Wenn die Sonne in Bangkok untergeht und die Temperaturen sinken, beginnt in den Straßen erst richtig das Leben. Geschäfte und Nachtmärkte locken täglich mit Speisen, frischem Gemüse und Obst, Kleidung und Kitsch. Kaufhäuser und Shoppingcenter haben teilweise bis 22 Uhr geöffnet.
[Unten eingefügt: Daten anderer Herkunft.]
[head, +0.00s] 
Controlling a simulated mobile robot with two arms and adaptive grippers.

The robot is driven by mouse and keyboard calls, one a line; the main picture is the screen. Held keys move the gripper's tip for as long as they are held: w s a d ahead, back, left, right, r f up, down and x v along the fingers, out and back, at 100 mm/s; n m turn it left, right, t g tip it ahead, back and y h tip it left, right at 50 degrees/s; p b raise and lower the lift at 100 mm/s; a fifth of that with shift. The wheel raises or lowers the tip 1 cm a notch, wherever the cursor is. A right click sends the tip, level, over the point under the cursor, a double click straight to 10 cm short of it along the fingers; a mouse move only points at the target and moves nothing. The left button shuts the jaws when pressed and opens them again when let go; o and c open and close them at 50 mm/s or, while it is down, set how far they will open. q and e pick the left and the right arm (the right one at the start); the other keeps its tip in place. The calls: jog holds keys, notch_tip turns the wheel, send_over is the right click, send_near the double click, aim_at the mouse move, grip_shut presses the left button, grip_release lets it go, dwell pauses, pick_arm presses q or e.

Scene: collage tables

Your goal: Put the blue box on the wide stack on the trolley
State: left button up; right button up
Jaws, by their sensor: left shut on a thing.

Lohnenswert ist ein Besuch des Patpong Night Bazaar mitten in der Barstraße Patpong. Neben den Verkaufsständen, an denen es vieles zu entdecken gibt, locken Kneipen, Restaurants und Bars, die den Markt von zwei Seiten flankieren. Am Wochenende lädt der Chatuchak Weekend Market zu einem Besuch ein. Bei mehr als 9000 Ständen wird man als Tourist garantiert fündig. Ein besonderes Erlebnis sind auch die schwimmenden Märkte im Stadtteil Thonburi.

Thonburi ist von zahlreichen Klongs (Kanälen) durchzogen, die vom Chao Phraya River abgehen. Sie bilden ein Spinnennetz aus Wasserwegen, die den Stadtteil in ein Mosaik aus Inseln teilen. Nicht umsonst bezeichneten frühe Reisende Bangkok als "Venedig des Ostens". In Thonburi wirkt die Stadt erstaunlich ländlich.

Business und Shopping sind auch in Chinatown an der Tagesordnung. Hier gibt es alles: Waschmaschinen, Werkzeuge, Stoffe. Und manches, was glänzt, ist auch wirklich Gold. Besonders interessant sind die Seitenstraßen und Gassen in Chinatown. Jedes Haus, ob modern oder alt, ist ein Laden oder ein Restaurant. In der oberen Etage wohnt die Familie, im Erdgeschoss werden Geschäfte gemacht.

Die Luft ist stickig, der Smog kaum auszuhalten – doch wenn man die vielen goldenen, winkenden Katzen sieht und die Gewürze am Straßenrand in Bastkörben feilgeboten werden, vergisst man für einen Moment das Chaos um sich herum.